Your task: Repeat exactly, and only, the lines from the one that contains "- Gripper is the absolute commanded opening" through the one that contains "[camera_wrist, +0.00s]", both ends included.
>> Begin Input for this task
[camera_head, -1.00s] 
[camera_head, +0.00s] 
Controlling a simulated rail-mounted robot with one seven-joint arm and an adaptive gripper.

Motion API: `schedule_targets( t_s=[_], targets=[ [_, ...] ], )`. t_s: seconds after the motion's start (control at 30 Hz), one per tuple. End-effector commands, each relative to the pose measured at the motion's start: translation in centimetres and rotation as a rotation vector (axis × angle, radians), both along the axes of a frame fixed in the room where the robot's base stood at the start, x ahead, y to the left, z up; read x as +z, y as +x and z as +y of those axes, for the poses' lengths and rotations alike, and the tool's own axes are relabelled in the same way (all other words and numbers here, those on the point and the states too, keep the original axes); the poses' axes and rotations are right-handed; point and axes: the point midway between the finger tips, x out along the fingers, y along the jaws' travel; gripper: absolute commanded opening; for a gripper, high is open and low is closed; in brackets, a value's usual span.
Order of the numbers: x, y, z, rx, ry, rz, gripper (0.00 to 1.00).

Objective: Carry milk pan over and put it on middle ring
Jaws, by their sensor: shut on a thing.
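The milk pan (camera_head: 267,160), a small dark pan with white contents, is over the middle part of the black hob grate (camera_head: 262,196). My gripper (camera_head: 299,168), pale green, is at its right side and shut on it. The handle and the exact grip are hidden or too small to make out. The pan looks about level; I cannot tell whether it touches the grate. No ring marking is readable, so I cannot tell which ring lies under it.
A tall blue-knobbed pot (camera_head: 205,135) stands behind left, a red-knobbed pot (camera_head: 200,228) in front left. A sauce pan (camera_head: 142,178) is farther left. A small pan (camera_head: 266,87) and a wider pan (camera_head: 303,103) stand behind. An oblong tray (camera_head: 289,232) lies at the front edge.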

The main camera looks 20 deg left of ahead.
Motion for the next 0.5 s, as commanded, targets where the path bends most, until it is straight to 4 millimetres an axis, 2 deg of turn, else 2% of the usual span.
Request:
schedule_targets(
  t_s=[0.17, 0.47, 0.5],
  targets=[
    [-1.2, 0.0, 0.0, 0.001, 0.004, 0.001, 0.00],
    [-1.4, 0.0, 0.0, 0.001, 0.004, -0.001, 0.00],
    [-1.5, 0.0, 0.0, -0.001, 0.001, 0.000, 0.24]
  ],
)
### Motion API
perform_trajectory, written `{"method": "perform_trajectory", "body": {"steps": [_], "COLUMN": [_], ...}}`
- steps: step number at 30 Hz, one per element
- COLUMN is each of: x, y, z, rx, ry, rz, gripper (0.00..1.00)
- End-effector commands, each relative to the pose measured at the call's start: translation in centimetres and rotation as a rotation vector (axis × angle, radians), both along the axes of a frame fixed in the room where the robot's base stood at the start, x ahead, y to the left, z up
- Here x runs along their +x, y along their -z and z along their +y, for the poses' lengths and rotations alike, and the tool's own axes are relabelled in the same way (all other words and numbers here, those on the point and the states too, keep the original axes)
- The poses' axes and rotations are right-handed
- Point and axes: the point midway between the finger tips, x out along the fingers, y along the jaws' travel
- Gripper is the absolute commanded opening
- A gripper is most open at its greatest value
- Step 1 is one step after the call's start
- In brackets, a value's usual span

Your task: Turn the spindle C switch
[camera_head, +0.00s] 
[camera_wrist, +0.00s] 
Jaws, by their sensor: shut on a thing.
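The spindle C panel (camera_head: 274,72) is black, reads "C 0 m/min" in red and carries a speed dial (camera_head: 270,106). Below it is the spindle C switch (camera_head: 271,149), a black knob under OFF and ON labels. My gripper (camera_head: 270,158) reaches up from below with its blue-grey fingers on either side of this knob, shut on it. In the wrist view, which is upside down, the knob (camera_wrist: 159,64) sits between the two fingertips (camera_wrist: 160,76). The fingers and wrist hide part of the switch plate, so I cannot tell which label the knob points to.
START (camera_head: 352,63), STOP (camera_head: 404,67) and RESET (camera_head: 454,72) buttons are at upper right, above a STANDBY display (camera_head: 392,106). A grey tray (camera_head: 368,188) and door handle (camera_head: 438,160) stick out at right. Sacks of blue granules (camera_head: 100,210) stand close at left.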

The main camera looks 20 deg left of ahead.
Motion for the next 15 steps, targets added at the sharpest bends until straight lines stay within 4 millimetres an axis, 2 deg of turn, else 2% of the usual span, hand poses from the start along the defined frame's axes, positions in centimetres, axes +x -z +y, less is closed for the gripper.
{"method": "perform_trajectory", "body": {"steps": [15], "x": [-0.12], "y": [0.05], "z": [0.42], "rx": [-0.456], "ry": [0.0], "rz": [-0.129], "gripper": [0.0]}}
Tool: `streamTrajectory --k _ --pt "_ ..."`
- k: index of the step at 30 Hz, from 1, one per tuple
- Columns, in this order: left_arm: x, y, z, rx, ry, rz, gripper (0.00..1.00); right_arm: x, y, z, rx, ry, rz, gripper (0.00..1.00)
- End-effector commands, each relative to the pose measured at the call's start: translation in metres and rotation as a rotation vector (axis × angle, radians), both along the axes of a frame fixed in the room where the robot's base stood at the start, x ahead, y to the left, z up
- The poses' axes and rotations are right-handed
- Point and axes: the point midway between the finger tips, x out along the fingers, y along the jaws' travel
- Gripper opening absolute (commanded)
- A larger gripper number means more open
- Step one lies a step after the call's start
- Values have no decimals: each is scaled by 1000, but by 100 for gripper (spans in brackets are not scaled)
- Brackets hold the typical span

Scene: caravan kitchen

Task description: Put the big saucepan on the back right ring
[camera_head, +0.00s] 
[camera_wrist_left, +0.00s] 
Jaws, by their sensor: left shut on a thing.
>> End Input for this task
Output below:
- Gripper is the absolute commanded opening
- A gripper is most open at its greatest value
- Step 1 is one step after the call's start
- In brackets, a value's usual span

Your task: Turn the spindle C switch
[camera_head, +0.00s] 
[camera_wrist, +0.00s] 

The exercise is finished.